In der Angelegenheit des Herrn von Kähne auf Petzow ist noch keine Entscheidung darüber getroffen worden, ob gegen ihn Anklage erhoben wird. Die Potsdamer Staatsanwaltschaft hatte nach beendeter Voruntersuchung die Erhebung weiterer Beweise beantragt, was abgelehnt wurde. […] Bis zur Erledigung des Verfahrens gegen Herrn v. Kähne ruhen die von ihm angestrengten zahlreichen Beleidigungsklagen wegen der über ihn erschienenen Artikel.“
Dies berichtet die „Deutsche Allgemeine Zeitung“ am 10. Mai 1922. In dem Verfahren geht es um den Rittergutsbesitzer von Kähne, dessen Familie seit Jahrhunderten im westlich von Potsdam gelegenen Dorf Petzow lebt, als Ziegeleiunternehmer sind die Kähnes reich und mächtig geworden.
Zur Vorgeschichte
Schon vor dem Ersten Weltkrieg machten sie von sich reden, weil sie auf Spaziergänger, Wassersportler und Pilzsammler schossen, die sich vermeintlich oder tatsächlich auf ihrem weitläufigen Anwesen befanden. Im Juli 1920 hatte Karl von Kähne jr. auf das Auto von Ausflüglern geschossen, die sich verfahren hatten und war mit einer Geldstrafe davongekommen.

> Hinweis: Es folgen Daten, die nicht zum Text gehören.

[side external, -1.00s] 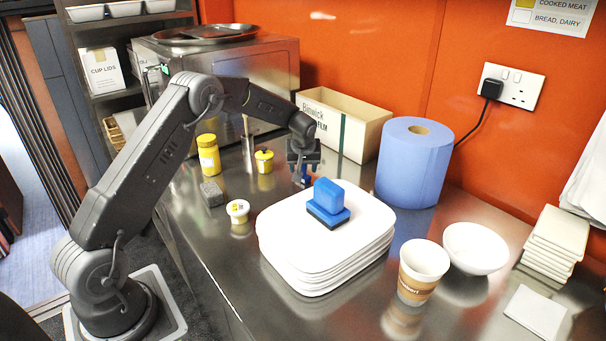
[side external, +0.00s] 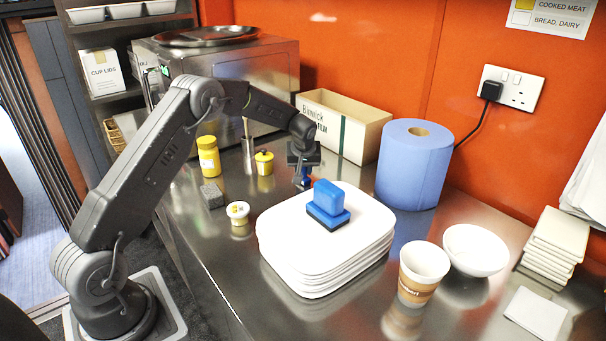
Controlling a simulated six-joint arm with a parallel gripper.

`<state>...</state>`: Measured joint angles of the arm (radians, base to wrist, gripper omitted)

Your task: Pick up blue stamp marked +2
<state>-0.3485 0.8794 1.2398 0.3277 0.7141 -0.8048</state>
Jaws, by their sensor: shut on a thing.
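My gripper (side external: 304,172) points down just behind the stack of white plates. It is shut on a small dark-blue thing (side external: 305,181), which looks like a blue stamp; its lower end is hidden behind the plates. I cannot read any marking on it. A larger bright-blue block with a dark base (side external: 327,200), also stamp-like or a scrubber, lies on the top plate, in front of and to the right of my gripper and apart from it. No marking on it can be read.
The plate stack (side external: 281,238) stands close in front of my gripper. A yellow pot (side external: 264,163), yellow-lidded jar (side external: 208,158), grey block (side external: 212,195) and small white tub (side external: 238,212) stand left. A cardboard box (side external: 352,135) and blue paper roll (side external: 412,170) stand behind and right.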

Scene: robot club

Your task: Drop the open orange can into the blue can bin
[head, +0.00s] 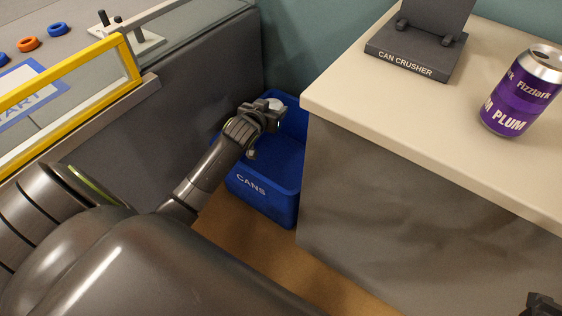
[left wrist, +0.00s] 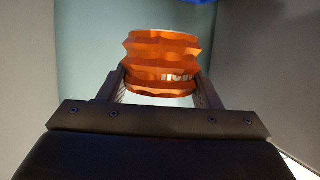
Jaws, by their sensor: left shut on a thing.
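The blue can bin (head: 262,207), marked CANS, stands on the floor between two pieces of furniture in the head view. My left gripper (head: 268,111) is over the back part of the bin. In the left wrist view an orange can (left wrist: 160,60) with crumpled, ridged sides sits between the fingers of my left gripper (left wrist: 160,92), which is shut on it. In the head view only a pale round end of the can (head: 275,103) shows past the gripper. My right gripper (head: 541,304) shows only in part at the bottom right corner; its fingers are not clear.
A beige counter (head: 400,120) stands right of the bin, with a dark can crusher (head: 412,54) and a purple can (head: 522,92) on it. A grey table with a yellow-framed panel (head: 70,98) stands at the left. Brown floor (head: 280,262) shows in front of the bin.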

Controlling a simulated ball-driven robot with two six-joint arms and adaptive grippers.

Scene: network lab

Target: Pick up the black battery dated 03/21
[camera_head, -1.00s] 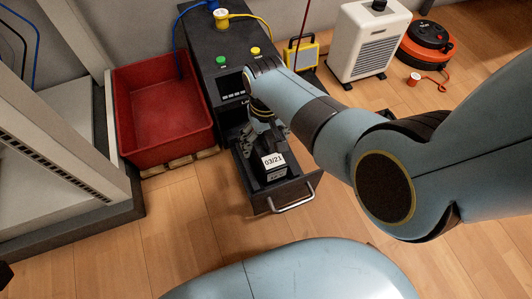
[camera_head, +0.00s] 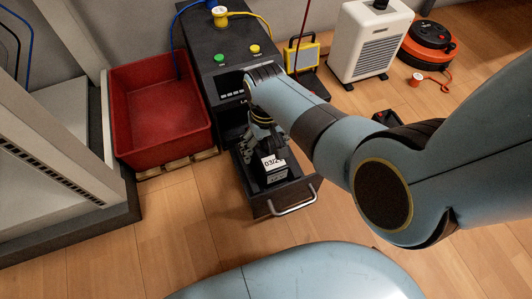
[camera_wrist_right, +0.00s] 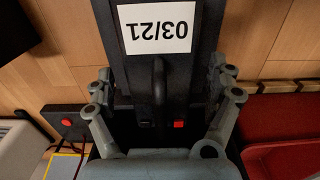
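The black battery (camera_head: 276,176) with a white 03/21 label sits in the pulled-out drawer (camera_head: 262,206) of a dark cabinet. In the right wrist view the battery (camera_wrist_right: 158,75) fills the upper middle, with its label, a black handle and a small red part showing. My right gripper (camera_head: 268,142) is at the battery's far side in the head view and covers part of it. In the wrist view the right gripper (camera_wrist_right: 165,88) has its fingers spread, one on each side of the battery. Whether they touch it is not clear. My left gripper is not in view.
The dark cabinet (camera_head: 238,57) carries green and yellow buttons. A red bin (camera_head: 160,107) stands left of it. A white heater (camera_head: 368,42), a yellow lamp (camera_head: 302,54) and an orange cable reel (camera_head: 425,47) stand to the right. Wooden floor is clear in front of the drawer.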

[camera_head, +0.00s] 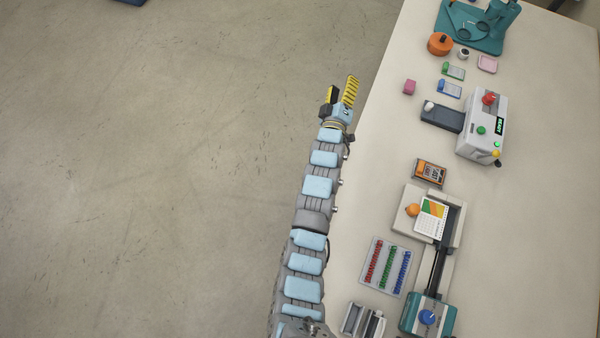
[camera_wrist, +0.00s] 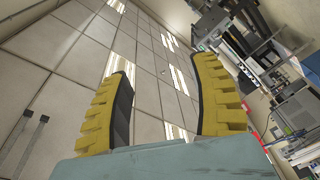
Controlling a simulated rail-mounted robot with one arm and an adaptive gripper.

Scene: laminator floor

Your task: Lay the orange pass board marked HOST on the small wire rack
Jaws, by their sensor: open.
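My gripper (camera_head: 341,88) is open and empty, with yellow ribbed fingers, raised beside the table's left edge in the head view. The wrist view shows its two fingers (camera_wrist: 162,70) apart with nothing between them. A small orange and dark piece with lettering (camera_head: 429,172) lies on the table right of and below my gripper; I cannot read the lettering, so I cannot tell if it is the HOST board. Small cards with a green end (camera_head: 453,71) and a blue end (camera_head: 449,89) lie farther up. I cannot make out a wire rack for sure.
A grey machine (camera_head: 482,125) with a red knob stands on the table (camera_head: 540,220). Below are a trimmer (camera_head: 436,262), a tray of coloured pieces (camera_head: 384,266) and a grey slotted holder (camera_head: 362,321), cut off by the frame. The table's right side is clear.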

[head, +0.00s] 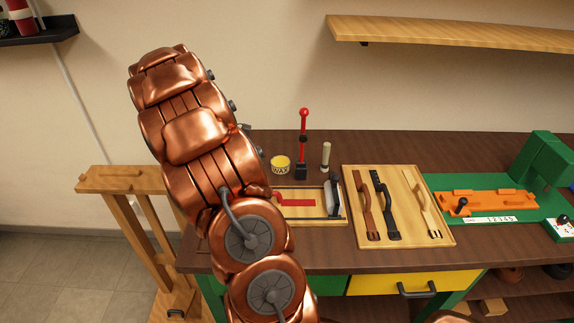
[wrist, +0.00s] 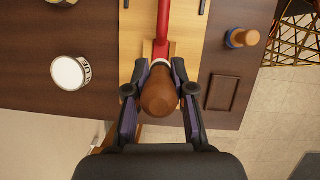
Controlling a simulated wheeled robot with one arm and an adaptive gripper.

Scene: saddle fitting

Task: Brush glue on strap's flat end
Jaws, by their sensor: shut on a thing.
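The red strap (head: 297,203) lies on a pale wooden board (head: 310,220) on the bench in the head view. In the wrist view the red strap (wrist: 164,18) runs from the top edge down the middle towards my gripper. My gripper (wrist: 159,72) is shut on a brown rounded wooden handle (wrist: 160,94), which looks like the brush's. The handle lies over the near end of the strap, and a pale collar shows just beyond it. The bristles are hidden, so I cannot tell whether they touch the strap. A white-topped glue pot (wrist: 69,73) stands to the left. My arm hides my gripper in the head view.
A yellow wax tin (head: 281,165) and a red-handled tool (head: 303,140) stand behind the board. A rack (head: 408,234) of brown, black and tan straps is to its right. A green press (head: 546,160) stands farther right. A blue-collared wooden knob (wrist: 243,38) is right of my gripper.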

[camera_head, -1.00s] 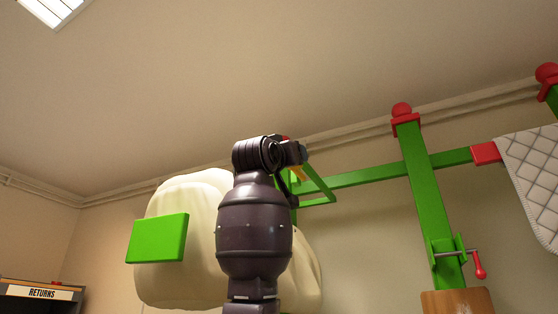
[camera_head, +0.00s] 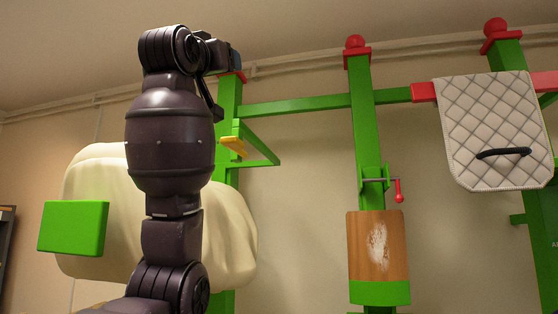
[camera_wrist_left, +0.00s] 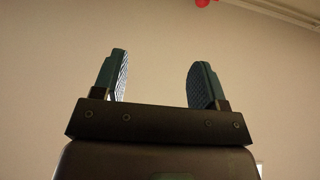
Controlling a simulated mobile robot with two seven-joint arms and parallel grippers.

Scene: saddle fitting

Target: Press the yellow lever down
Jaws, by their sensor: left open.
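The yellow lever (camera_head: 233,146) sticks out from a green post (camera_head: 227,105) in the head view, just right of my arm and under a green bracket bar. Part of it may be hidden behind my arm. My left gripper (camera_head: 234,58) shows only in part at the end of the raised arm, above the lever in the picture. In the left wrist view its two fingers (camera_wrist_left: 160,68) stand apart with nothing between them, pointing at bare wall. The lever is not in the left wrist view. My right gripper is in neither view.
A green rail (camera_head: 295,106) runs right to a second post (camera_head: 362,130) with a red-handled crank (camera_head: 398,190) and a wooden block (camera_head: 377,245). A quilted pad (camera_head: 495,130) hangs at the right. A cream padded body (camera_head: 225,230) with a green panel (camera_head: 73,228) stands behind my arm.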

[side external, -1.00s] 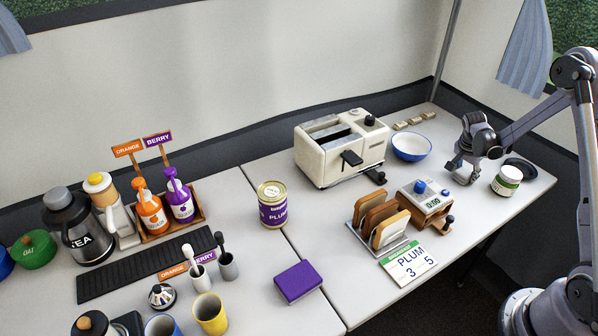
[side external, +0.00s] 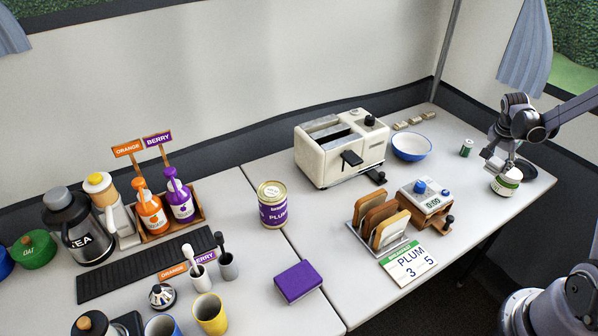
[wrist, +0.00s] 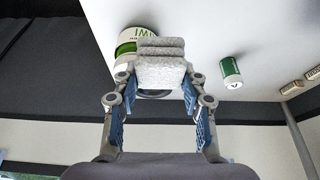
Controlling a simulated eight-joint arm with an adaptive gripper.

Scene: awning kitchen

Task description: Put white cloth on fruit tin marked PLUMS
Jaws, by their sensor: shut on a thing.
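The fruit tin (side external: 273,211) stands upright near the seam between the counters in the side external view. It has a purple label, on which I can read PLUM, and a bare pale gold lid. My gripper (side external: 497,165) is far to its right, at the right end of the counter by a white and green jar (side external: 504,185). In the wrist view, my gripper (wrist: 158,98) is shut on the folded white cloth (wrist: 160,72), which looks greyish and textured. The cloth partly hides the jar (wrist: 127,41) and is hard to make out from the side.
A toaster (side external: 318,160), toast rack (side external: 378,225), timer (side external: 425,197) and blue-rimmed bowl (side external: 411,147) stand between my gripper and the tin. A small green can (side external: 466,147) is near the bowl. A purple sponge-like block (side external: 298,281) lies in front of the tin.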

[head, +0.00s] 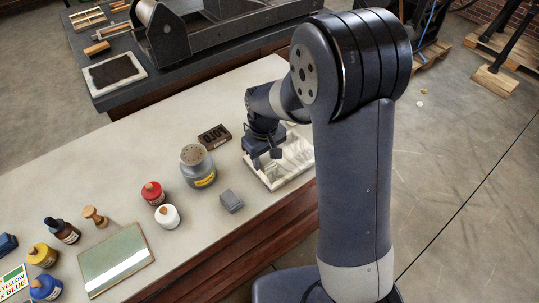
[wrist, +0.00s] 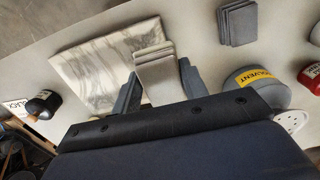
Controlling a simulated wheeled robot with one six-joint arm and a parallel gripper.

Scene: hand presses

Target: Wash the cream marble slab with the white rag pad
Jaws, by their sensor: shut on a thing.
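The cream marble slab (head: 296,166) with grey veins lies flat on the pale counter near its right edge. It fills the upper left of the wrist view (wrist: 100,55). My gripper (head: 265,160) is over the slab's left part, pointing down. In the wrist view my gripper (wrist: 158,80) is shut on the white rag pad (wrist: 155,72), a layered off-white block held between the two fingers. The pad overlaps the slab's near right edge in that view. I cannot tell whether it touches the surface. My arm hides part of the slab in the head view.
A grey solvent can (head: 197,168), a small grey pad stack (head: 231,201) and a dark type block (head: 214,137) stand around the slab. In the wrist view a black-ink bottle (wrist: 44,104) stands left of the slab.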

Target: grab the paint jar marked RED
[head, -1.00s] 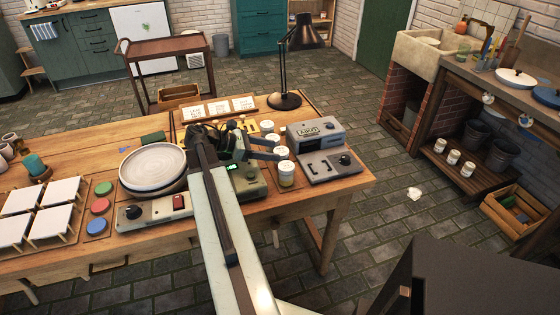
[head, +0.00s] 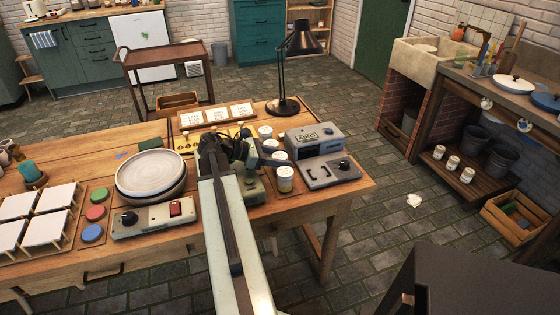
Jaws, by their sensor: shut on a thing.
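Several white-lidded paint jars stand in a row on the wooden table, between my gripper and the grey machine. The nearest jar (head: 285,179) shows a yellowish band; behind it are a third jar (head: 279,157), a second jar (head: 270,145) and a far jar (head: 265,132). Their labels are too small to read, so I cannot tell which is marked RED. My gripper (head: 262,156) is at the left side of the middle jars, its fingers pointing right. It is shut on a paint jar there, but the arm and fingers hide much of the grasp.
The grey AIKO machine (head: 318,139) stands close right of the jars, and a black lamp (head: 283,105) behind. A plate on a turntable (head: 150,172) and a control box (head: 152,218) lie left of my arm. A dark green device (head: 252,192) is under the arm.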

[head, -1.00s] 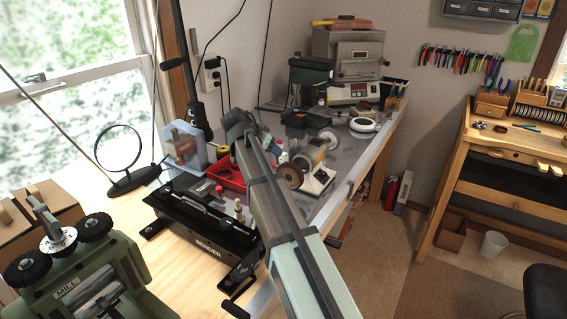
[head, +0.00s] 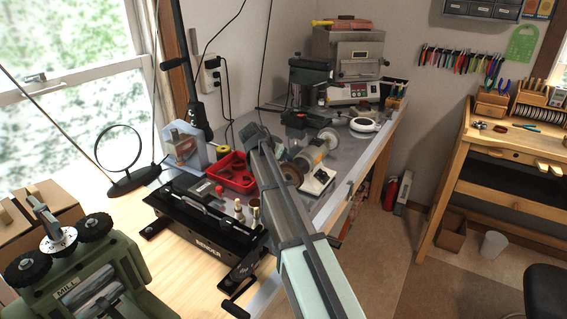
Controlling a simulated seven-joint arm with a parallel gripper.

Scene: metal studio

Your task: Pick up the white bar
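I cannot make out a white bar for certain in the head view. It may be hidden or too small to tell. My arm reaches from the bottom edge up over the grey workbench (head: 338,205), and my gripper (head: 251,134) is at its far end, right of the red tray. The fingers are not distinguishable, so I cannot see whether they are open, shut or holding something. The red tray (head: 232,181) holds small dark items.
A black bender (head: 195,222) and small pale-topped bottles (head: 240,211) are left of my arm. A polishing motor (head: 311,157) stands close on its right. A green mill (head: 85,280) is front left. A drill press (head: 309,88) and a kiln (head: 347,58) stand behind.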

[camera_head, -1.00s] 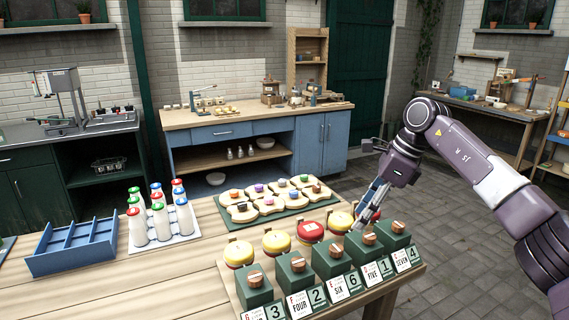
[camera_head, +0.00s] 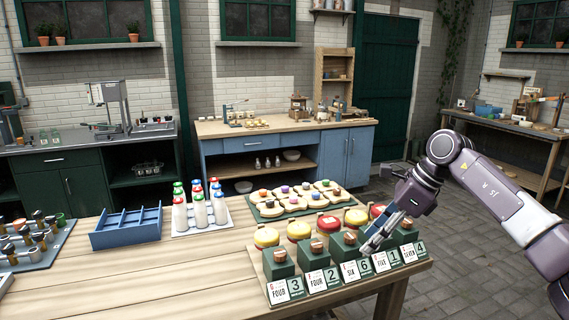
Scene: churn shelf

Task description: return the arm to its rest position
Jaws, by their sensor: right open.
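My right arm (camera_head: 500,195) comes in from the right side of the head view. Its gripper (camera_head: 374,244) points down and to the left, with its fingers open, in front of the green blocks with wooden knobs. The fingers overlap the row of blocks (camera_head: 349,250) in the picture; whether they touch is hard to tell. I see nothing held between the fingers. My left gripper is not in view.
The wooden table (camera_head: 150,275) carries a blue divided tray (camera_head: 127,228), milk bottles (camera_head: 200,212), a green board (camera_head: 262,215) with bread-like slices, and red and yellow round pieces (camera_head: 299,229). A dark tray (camera_head: 60,235) with knobbed pieces sits left. Open floor lies right of the table.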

Gegensätze prallen auf einander
Am 13. Februar 1922 traf es Karl Nietert, einen Arbeiter aus dem nahe gelegenen Dorf Glindow: Er hatte in der Nähe von Schloss Petzow aus Not Holz stehlen wollen, als ihn Karl von Kähne Senior überraschte, aus nächster Nähe auf ihn schoss und ihn anschließend im Wald zurückließ. Der schwer verletzte Mann gelangte gerade noch rechtzeitig ins Krankenhaus, durch eine Notoperation konnte er gerettet werden. Den Wert der Fichte, die er hatte stehlen wollen, beziffert die sozialdemokratische Presse auf weniger als 20 Reichsmark.
Menschen aus den umliegenden Dörfern protestieren gegen den schießwütigen Adeligen: Auch dieses Mal scheint der Täter nicht belangt zu werden. Nicht einmal die zahlreichen Waffen, die sich im Besitz der Familie befinden, werden zunächst beschlagnahmt. Die Zeitung der Unabhängigen Sozialdemokraten, „Die Freiheit“, berichtet am 18. Februar 1922:
Vom Recht des Stärkeren …
„Unerhört ist das Verhalten des Oberstaatsanwalts von Potsdam. Er hat es bisher nicht für nötig erachtet, sich an den Tatort zu begeben und den Mordgesellen von Kähne in Haft zu setzen. Seine einzige Anordnung bestand darin, daß er das Krankenhaus in Glindow, wo der angeschossene Arbeiter sterbenskrank darniederliegt, telephonisch anwies, die Leiche zu beschlagnahmen, falls der Mann sterben sollte. Wir halten einen Oberstaatsanwalt, der sein Amt so leichtfertig verwaltet, für ungeeignet, in irgendeiner Frage die Rechte des Staates zu vertreten. […] Da der Oberstaatsanwalt bisher die Verhaftung nicht angeordnet hat, muß das Justizministerium ernsthaft die Frage prüfen, ob hier nicht ein Akt der Begünstigung vorliegt. Die sofortige Amtsentsetzung des Oberstaatsanwalts und die Einleitung eines Disziplinarverfahrens ist auf alle Fälle dringend geboten.“
… den Armen gegenüber
Der Literat Kurt Tucholsky verpackt sein Entsetzen über den „Raubritter“ im März 1922 in ein ironisches Gedicht:
„Du dämlicher Hund liegst blutend im Wald.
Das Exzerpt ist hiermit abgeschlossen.